• Task directions:
Check each line of the records for "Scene"; collect those that have it.

* BEGIN *

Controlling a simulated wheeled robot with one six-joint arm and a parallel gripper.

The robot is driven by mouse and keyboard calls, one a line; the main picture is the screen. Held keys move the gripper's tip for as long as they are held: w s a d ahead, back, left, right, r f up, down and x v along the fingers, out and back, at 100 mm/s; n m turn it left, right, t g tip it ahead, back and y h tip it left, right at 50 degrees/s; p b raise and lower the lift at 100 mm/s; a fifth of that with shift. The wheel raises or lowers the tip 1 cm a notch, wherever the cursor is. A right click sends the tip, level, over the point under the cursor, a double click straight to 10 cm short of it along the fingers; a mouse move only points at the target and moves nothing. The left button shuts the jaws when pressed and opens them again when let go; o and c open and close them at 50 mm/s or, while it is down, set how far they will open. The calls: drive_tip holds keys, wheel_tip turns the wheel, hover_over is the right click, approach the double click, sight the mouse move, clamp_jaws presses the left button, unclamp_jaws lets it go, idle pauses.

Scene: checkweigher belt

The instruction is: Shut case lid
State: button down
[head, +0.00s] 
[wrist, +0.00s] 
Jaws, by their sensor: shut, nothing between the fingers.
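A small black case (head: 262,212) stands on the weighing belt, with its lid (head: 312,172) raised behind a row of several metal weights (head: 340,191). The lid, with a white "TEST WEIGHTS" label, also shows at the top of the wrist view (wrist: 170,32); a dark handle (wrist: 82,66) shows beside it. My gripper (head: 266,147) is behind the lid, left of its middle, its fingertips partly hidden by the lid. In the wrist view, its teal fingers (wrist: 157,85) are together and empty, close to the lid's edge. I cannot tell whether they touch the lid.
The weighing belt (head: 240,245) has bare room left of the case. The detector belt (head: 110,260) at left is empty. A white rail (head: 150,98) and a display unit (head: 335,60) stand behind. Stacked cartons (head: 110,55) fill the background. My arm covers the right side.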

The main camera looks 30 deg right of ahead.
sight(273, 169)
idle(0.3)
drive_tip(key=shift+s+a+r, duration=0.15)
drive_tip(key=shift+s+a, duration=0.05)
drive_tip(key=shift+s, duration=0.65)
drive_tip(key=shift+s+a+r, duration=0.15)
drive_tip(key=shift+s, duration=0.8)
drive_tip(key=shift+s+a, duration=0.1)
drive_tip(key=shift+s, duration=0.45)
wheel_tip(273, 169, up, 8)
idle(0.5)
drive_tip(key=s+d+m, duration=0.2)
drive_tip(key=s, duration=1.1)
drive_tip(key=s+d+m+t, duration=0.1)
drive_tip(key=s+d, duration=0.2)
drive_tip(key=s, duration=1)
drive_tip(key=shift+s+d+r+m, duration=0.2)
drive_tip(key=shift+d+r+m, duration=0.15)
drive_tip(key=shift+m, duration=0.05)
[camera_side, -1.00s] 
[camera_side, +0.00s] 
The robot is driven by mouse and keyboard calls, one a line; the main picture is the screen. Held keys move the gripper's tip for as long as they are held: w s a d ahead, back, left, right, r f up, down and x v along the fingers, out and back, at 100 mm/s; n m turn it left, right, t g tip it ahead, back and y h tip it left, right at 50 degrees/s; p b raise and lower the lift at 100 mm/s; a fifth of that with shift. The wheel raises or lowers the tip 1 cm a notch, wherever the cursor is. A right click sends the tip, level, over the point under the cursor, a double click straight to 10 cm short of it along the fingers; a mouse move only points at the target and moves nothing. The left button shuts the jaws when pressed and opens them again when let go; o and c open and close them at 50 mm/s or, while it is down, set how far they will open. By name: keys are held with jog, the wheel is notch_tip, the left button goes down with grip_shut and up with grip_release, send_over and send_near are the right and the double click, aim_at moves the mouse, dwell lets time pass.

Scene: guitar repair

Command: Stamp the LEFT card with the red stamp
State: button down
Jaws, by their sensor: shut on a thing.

* END *

• In response:
Scene: checkweigher belt
Scene: guitar repair

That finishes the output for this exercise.